The Jews are also a people. That’s a different concept, not the same as an ethnic group. It’s a people, a group that generally identifies as having a historical trajectory with its origins in lands roughly equivalent to modern Israel and parts of the lands occupied by Arabs, such as the West Bank (known in ancient times by Israelites as Judea and Samaria).
On the other hand, secular Jews simply are not religious. But they might identify with some parts of Jewish identity, most likely ethnicity and culture. They are the children of Jewish parents or grandparents. Or, they might not even identify as being Jewish but the rest of the world sees them that way because of their ancestry. The world has had its own changing and varied definition of what makes a Jew. The Nazis, obsessed as they were with race, defined it quite precisely in the Nuremberg Race Laws, and had little to no interest in whether a Jew was secular or even had converted to Christianity. To the Nazis, a Jew was a Jew was a Jew, and the Nazis got to define who was what.
Today, someone like George Soros – an ethnic Jew raised without any religion by parents who were, according to him, anti-Semitic – is defined by many, especially those who hate him, as a Jew. He most definitely is an ethnic Jew despite being an anitsemite raised by antisemites. Many of those who defend him define any criticism of him as antisemitic, which it is not (although to complicate things, it sometimes is, depending on what form the criticism takes). Is that complicated enough?
But back to Markowicz’s piece. I find that she blends some of these aspects of Jewish identity in a way that leads me to have trouble understanding her points.
The way I would put it is that the Jewish religion isn’t political, but like any religion it – and its three or four divisions – is connected with the prevalence of certain political beliefs. The more Orthodox a Jewish person is the more likely to be politically conservative. The less Orthodox, the opposite. This makes sense for a host of reasons, including the fact that leftism is often a substitute for religion.
The liberals and/or leftists (that is, the Democrats) in the groups Markowicz concentrates on – a significant proportion of the parents fighting anti-Semitism in colleges – of course find some conflict between their desire to protect their children from anti-Semitism and their political beliefs as leftists. This reflects an actual dilemma; not a fake one.
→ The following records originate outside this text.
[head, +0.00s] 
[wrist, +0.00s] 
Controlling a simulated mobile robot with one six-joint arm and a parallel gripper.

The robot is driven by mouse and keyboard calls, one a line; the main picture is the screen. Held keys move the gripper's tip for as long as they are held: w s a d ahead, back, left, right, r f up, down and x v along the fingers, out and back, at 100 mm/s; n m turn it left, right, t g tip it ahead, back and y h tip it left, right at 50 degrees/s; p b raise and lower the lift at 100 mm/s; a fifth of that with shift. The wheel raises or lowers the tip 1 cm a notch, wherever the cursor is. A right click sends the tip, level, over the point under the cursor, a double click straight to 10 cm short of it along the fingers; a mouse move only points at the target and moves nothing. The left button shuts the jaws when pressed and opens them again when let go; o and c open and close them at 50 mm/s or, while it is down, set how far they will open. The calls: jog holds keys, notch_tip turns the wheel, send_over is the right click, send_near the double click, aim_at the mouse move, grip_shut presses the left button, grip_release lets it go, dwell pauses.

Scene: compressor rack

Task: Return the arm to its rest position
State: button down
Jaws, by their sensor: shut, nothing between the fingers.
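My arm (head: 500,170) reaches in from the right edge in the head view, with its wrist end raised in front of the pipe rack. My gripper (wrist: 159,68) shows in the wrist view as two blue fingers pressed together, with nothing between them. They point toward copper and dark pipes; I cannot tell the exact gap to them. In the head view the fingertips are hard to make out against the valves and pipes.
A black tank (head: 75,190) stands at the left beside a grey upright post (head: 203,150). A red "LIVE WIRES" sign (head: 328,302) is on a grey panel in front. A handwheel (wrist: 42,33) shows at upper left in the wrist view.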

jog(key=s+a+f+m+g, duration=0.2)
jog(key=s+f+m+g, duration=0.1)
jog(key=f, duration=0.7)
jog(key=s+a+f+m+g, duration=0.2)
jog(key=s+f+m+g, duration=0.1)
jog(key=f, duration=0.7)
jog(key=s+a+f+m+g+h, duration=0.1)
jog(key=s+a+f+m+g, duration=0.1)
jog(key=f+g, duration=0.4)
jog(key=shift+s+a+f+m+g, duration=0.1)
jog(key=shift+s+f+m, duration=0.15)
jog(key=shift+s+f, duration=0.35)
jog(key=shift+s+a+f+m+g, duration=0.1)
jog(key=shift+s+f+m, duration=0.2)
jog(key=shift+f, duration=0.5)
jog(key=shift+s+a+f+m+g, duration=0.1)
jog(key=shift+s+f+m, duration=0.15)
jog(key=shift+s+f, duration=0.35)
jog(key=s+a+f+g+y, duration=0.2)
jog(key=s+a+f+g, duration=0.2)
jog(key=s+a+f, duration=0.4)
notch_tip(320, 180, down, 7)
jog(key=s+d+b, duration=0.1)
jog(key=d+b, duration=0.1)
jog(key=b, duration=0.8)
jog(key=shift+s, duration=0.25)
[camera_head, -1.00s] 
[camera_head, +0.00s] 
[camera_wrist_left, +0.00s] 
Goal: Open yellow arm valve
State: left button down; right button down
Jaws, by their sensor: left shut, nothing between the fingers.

They probably haven’t been paying much attention to the growth of anti-Semitism on campus until recently, and may have even misunderstood or failed to notice that it comes almost wholly from the left rather than the right. That also represents a very painful cognitive dissonance, something that’s always hard to resolve.
They’re working on it. It takes time. But it’s no mystery. I’m certain that there are political conservatives in those parent groups, too. But to them the antisemitism is much less of a surprise, and they have no cognitive dissonance about it with which to deal.
In addition, Markowicz discusses the fact that in Reform and Conservative congregations, liberal/leftist politics is usually assumed, and is even sometimes preached from the pulpit. She suggests that shouldn’t happen:
To those who sat in the pews for years as their congregation became a shameless political operation, the time has now come to depart. Your synagogue must be a place of worship, not of political activity, and, unfortunately for you, who paid your dues and hoped to align with a community of your peers, the political movement your shul promotes is the one that hates you. You should have departed years ago, like when your rabbi couldn’t condemn constant rockets into Israel for years without also condemning the Israeli response. Or when your rabbi could stand up for every group other than our own.
I’m not sitting in any synagogue’s pews, so I can’t speak to personal experience of this. But if it happens in synagogues it wouldn’t be a surprise, because it also happens in many churches. Go to your local Unitarian house of worship and you’ll get a bellyful, and Unitarians are hardly the only ones. Many churches have turned to the left and make no secret of that fact. I would bet that the rabbis Markowicz describes, who had earlier condemned both the rockets and the Israeli response, were speaking not only from a leftist point of view but probably because they believed a modern Israel/Palestine “cycle of violence” point of view that they thought might and could lead to peace in the region. Many of them are probably experiencing a great deal of cognitive dissonance these days, too.
A mind is a difficult thing to change.